Statistical Thinking to Improve Quality

The purpose of Exploratory Data Analysis (EDA) is to generate hypotheses or clues that guide us in improving quality or process performance.  Breyfogle (2003, pgs. 10-11) views Six Sigma as a murder mystery where we use a structured approach to uncover clues that lead us to improve process outputs.   These clues are Key Process Input Variables (KPIVS) and process improvement strategies.  As an example, he considers the process of traveling to work where the Key Process Output Variable (KPOV) is the arrival time.   Examples of KPIVs are the setting of our alarm clock and our departure time.   An alternative process improvement strategy might be a different travel route that is less subject to variation during congested time periods.   Then, the route selected is another KPIV, and the travel time along that route is a function of both the route and departure time.   Exploratory Data Analysis helps us identify these KPIVs.

De Mast and Trip (2007) state that the purpose of EDA from a quality improvement project viewpoint is to identify the dependent (Y) and independent (X) variables that may help understand or solve the quality problem.   The dependent Y variables are KPOVs, and the independent X variables are KPIVs.  Leitnaker (2000) gives an example of EDA to identify KPIVs.  The example is a molding operation where:

• Yields are erratic
• Parts are produced that do not meet specifications
• Shipment schedules are not consistently met

A team studied a molding operation supplying plastic switches to industrial customers for use in assembled control pads.   The operation has eight machines, each machine has two molds, and each mold has four cavities.  To investigate the process capability, the team took a sample of size 5 from the output of one machine every 4 hours.   The following control chart displays the results for a critical dimension.
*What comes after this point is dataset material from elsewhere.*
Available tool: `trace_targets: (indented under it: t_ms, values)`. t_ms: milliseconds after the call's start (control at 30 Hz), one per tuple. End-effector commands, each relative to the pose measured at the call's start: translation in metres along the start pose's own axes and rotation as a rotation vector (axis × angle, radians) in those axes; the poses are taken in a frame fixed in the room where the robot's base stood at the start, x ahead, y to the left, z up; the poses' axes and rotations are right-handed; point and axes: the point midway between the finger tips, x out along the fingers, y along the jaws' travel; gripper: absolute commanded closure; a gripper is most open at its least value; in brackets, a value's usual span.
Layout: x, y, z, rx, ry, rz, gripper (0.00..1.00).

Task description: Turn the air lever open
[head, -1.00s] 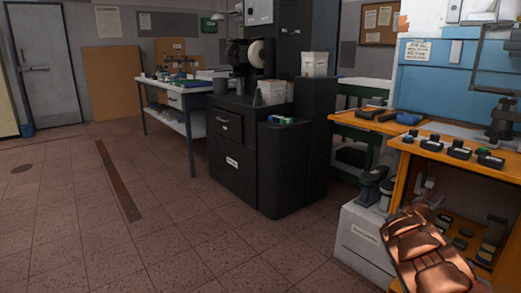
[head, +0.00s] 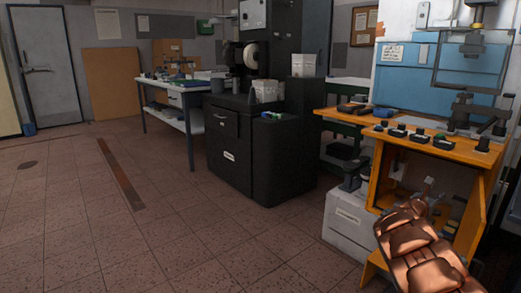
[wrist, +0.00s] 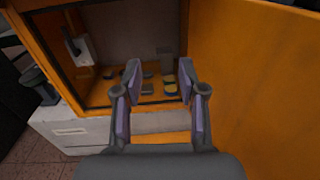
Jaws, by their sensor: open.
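My gripper (wrist: 159,75) is open and empty in the wrist view, its two fingers spread in front of an open orange cabinet (wrist: 150,112). Inside the cabinet at the left, a pale upright fitting with a dark handle (wrist: 78,48) shows; it may be the air lever, but I cannot tell surely. It is left of and beyond my fingers, apart from them. In the head view a small pale piece (head: 428,183) shows in the opening of the same cabinet (head: 450,152).
An orange panel (wrist: 255,80) stands close at the right of my gripper. Small dark and yellow blocks (wrist: 170,88) lie on the cabinet floor. A white box (head: 348,222) stands left of the cabinet. A black machine cabinet (head: 260,155) stands further back. The floor at left is free.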

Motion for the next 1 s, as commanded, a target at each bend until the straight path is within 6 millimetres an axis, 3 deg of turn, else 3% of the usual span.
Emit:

The process is in control, and the range chart supported this conclusion.  But the variation is large.  Next the team investigated the effect of the cavities and molds on the measured dimension.   To do this, they sampled one part from each of the four cavities of the two molds on one machine.   Breaking down the data by cavities and molds is an example of stratification.  Control charts for the individual cavities and molds showed that all cavities and molds appear to be in control. However, mold 2 cavities have larger averages than mold 1 cavities, and the averages for the cavities increases with cavity number.  The following figure clearly shows this pattern.
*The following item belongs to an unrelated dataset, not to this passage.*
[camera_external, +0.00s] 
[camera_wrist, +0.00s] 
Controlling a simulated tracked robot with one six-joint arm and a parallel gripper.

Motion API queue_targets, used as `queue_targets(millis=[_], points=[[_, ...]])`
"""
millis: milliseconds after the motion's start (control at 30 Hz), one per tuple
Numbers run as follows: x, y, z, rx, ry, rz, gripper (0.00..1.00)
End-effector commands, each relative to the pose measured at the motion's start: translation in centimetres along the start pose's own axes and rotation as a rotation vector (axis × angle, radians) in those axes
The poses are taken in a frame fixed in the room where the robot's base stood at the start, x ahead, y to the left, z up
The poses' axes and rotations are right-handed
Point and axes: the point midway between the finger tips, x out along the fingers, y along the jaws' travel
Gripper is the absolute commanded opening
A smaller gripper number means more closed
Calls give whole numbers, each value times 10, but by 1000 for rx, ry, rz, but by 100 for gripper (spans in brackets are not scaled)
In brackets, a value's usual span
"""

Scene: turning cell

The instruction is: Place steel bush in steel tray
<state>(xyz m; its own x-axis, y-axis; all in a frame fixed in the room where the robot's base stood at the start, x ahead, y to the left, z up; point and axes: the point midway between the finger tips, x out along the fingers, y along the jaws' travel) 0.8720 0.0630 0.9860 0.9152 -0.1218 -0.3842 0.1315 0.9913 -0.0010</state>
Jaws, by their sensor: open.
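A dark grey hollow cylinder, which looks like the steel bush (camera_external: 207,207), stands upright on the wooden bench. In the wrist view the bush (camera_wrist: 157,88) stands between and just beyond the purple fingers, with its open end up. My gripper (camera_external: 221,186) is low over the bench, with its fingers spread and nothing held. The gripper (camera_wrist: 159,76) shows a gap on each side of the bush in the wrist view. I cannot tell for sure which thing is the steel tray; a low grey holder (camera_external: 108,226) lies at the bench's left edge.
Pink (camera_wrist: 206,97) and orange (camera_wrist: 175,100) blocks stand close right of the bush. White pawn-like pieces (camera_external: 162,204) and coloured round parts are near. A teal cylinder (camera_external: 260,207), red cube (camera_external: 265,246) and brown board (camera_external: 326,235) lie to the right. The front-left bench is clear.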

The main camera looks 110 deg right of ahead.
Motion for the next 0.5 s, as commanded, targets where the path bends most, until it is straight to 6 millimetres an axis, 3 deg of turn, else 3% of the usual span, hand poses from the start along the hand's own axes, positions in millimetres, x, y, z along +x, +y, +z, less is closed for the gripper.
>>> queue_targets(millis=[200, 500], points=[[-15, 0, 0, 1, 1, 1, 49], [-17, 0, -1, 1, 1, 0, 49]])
The figure leads us to identify mold and cavities numbers as KPIVs.   The team can proceed to reduce the variability in the measured dimension by reducing the differences in averages for the molds and cavities.

References

1. Breyfogle, F. W. (2003). Implementing Six Sigma. Hoboken, New Jersey, John Wiley & Sons, Inc.
2. de Mast, Jeroen and Albert Trip (2007). “Exploratory Data Analysis in Quality-Improvement Projects”, Journal of Quality Technology, 39(4): 301-311.
3. Leitnaker, M. G. (2000). Using the Power of Statistical Thinking, Special Publication of the ASQ Statistics Division, Summer 2000.
   

Posted by Gordon M. Clark at 11:47 AM | Permalink | Comments (1)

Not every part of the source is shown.